-- Begin Dataset records --

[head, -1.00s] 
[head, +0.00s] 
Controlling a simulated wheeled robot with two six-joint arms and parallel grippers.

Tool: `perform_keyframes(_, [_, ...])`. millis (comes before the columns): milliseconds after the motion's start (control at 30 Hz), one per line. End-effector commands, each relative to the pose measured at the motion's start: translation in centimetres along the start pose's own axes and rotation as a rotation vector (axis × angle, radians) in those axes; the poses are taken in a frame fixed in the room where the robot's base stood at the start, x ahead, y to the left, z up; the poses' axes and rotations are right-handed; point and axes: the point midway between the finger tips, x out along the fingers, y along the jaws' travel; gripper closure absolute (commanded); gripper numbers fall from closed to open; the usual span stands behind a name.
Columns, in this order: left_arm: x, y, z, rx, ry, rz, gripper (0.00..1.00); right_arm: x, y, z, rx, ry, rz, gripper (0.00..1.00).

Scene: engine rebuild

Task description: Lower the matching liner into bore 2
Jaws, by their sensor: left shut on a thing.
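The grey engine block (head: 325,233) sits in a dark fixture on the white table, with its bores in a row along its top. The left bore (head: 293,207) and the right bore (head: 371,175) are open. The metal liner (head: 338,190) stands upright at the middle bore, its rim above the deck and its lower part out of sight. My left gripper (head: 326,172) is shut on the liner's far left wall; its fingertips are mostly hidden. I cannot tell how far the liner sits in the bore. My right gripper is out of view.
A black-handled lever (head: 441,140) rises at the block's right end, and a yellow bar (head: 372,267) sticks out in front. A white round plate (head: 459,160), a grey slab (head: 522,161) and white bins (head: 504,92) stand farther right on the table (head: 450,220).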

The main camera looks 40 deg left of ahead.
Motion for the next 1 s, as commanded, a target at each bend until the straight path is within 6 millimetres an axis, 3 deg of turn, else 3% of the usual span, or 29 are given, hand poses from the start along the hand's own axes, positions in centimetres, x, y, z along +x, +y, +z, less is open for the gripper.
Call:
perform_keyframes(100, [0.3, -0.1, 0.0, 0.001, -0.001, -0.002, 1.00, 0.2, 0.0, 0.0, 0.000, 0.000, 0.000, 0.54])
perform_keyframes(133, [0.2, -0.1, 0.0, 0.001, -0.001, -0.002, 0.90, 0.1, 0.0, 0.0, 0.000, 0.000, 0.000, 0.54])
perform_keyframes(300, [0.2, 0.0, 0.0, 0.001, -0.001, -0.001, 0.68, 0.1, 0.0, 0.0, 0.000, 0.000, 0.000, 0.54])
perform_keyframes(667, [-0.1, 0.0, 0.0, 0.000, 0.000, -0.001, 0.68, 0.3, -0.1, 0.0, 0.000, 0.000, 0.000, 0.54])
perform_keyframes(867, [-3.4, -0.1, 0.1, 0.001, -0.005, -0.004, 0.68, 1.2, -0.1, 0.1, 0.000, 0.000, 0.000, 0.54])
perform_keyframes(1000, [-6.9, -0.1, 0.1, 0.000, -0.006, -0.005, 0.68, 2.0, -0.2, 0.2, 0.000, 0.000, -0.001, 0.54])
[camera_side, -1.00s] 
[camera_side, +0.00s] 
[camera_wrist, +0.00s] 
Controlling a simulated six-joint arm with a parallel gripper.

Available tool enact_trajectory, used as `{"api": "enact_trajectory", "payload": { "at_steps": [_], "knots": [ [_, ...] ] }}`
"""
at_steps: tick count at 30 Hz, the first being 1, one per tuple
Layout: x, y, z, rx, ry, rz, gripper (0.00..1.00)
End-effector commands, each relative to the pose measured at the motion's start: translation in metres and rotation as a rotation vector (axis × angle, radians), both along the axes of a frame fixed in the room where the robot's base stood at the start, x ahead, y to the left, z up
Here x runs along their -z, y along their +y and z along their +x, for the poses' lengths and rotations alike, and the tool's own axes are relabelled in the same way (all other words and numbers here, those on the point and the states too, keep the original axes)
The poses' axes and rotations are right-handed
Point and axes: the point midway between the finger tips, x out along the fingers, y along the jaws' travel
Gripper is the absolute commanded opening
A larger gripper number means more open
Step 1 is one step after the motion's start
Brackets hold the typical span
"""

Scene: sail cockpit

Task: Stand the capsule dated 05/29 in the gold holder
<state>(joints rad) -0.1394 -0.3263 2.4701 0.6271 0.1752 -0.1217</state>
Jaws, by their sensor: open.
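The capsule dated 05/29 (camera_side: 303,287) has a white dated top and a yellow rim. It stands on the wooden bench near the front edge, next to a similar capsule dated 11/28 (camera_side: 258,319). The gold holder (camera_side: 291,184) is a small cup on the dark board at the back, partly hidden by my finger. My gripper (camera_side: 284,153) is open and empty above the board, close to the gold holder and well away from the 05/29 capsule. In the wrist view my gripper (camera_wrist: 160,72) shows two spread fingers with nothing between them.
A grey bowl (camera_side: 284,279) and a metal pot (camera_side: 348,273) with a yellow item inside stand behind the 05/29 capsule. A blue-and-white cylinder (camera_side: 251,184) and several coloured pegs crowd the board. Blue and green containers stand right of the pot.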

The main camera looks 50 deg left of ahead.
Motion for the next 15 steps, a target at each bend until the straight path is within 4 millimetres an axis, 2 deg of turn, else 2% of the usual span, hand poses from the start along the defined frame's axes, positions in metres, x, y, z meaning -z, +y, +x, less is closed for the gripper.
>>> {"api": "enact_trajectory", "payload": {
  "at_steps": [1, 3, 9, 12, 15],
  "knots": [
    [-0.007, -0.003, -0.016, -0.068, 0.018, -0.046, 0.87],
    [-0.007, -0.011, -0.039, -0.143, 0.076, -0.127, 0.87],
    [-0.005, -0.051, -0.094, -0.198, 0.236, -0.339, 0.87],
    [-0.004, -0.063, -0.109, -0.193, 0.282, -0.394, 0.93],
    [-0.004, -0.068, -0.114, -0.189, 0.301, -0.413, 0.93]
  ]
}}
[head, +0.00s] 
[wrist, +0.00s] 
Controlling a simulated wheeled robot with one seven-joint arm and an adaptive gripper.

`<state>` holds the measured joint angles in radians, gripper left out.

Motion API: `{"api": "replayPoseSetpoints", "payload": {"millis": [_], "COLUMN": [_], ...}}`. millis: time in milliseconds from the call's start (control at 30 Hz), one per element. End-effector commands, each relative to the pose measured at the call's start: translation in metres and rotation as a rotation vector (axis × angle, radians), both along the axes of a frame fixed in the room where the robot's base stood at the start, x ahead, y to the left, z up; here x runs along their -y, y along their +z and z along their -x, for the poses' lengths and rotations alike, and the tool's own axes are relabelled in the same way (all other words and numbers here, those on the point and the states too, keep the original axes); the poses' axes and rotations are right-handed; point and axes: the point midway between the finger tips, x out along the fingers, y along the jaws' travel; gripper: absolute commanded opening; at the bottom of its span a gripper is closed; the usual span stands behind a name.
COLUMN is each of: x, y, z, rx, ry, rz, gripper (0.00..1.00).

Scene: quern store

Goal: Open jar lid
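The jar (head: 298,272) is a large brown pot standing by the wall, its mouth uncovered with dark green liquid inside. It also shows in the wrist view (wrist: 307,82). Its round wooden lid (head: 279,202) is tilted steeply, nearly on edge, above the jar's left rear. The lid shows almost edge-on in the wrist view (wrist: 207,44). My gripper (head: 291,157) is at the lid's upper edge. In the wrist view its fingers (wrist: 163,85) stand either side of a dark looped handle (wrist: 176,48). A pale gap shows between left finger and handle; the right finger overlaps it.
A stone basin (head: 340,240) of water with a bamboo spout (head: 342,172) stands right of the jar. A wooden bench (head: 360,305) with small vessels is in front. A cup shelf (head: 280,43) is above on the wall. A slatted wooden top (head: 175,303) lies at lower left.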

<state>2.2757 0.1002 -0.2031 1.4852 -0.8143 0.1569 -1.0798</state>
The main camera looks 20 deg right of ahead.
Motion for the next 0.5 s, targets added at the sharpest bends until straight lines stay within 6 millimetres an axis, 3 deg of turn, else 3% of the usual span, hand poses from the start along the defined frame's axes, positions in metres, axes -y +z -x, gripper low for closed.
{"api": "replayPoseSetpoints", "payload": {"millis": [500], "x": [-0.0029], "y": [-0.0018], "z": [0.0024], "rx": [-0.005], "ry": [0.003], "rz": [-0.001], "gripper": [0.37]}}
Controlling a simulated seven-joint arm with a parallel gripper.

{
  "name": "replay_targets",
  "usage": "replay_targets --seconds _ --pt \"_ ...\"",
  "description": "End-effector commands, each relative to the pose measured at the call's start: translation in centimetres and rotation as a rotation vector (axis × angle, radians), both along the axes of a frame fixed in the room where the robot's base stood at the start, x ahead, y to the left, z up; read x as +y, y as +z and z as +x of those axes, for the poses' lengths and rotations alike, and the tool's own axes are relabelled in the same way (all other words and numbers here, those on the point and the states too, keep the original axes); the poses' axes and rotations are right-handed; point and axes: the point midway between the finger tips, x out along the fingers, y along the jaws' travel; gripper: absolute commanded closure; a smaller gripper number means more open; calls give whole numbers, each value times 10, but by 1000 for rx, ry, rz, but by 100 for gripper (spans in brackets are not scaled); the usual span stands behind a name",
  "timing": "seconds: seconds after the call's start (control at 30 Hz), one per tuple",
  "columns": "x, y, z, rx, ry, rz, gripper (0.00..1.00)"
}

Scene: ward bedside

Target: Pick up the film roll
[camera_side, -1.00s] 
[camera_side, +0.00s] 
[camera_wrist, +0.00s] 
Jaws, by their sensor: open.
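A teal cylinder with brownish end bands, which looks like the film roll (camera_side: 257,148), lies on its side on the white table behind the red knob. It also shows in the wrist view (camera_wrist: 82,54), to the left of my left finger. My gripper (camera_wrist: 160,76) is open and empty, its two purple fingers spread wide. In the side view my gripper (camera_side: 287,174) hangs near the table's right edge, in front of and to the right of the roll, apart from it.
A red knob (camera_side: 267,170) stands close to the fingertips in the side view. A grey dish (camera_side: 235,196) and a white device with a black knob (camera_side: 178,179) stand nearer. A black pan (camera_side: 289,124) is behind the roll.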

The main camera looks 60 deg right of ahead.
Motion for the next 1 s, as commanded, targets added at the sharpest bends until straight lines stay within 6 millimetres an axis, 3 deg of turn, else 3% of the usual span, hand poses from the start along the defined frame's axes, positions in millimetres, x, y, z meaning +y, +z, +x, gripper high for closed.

-- End Dataset records --

◆ Work required
Quote exactly the lines running from the line with "Layout: x, y, z, rx, ry, rz, gripper" through the line with "Step 1 is one step after the motion's start", both ends included, and nothing more.

◆ Completed task
Layout: x, y, z, rx, ry, rz, gripper (0.00..1.00)
End-effector commands, each relative to the pose measured at the motion's start: translation in metres and rotation as a rotation vector (axis × angle, radians), both along the axes of a frame fixed in the room where the robot's base stood at the start, x ahead, y to the left, z up
Here x runs along their -z, y along their +y and z along their +x, for the poses' lengths and rotations alike, and the tool's own axes are relabelled in the same way (all other words and numbers here, those on the point and the states too, keep the original axes)
The poses' axes and rotations are right-handed
Point and axes: the point midway between the finger tips, x out along the fingers, y along the jaws' travel
Gripper is the absolute commanded opening
A larger gripper number means more open
Step 1 is one step after the motion's start

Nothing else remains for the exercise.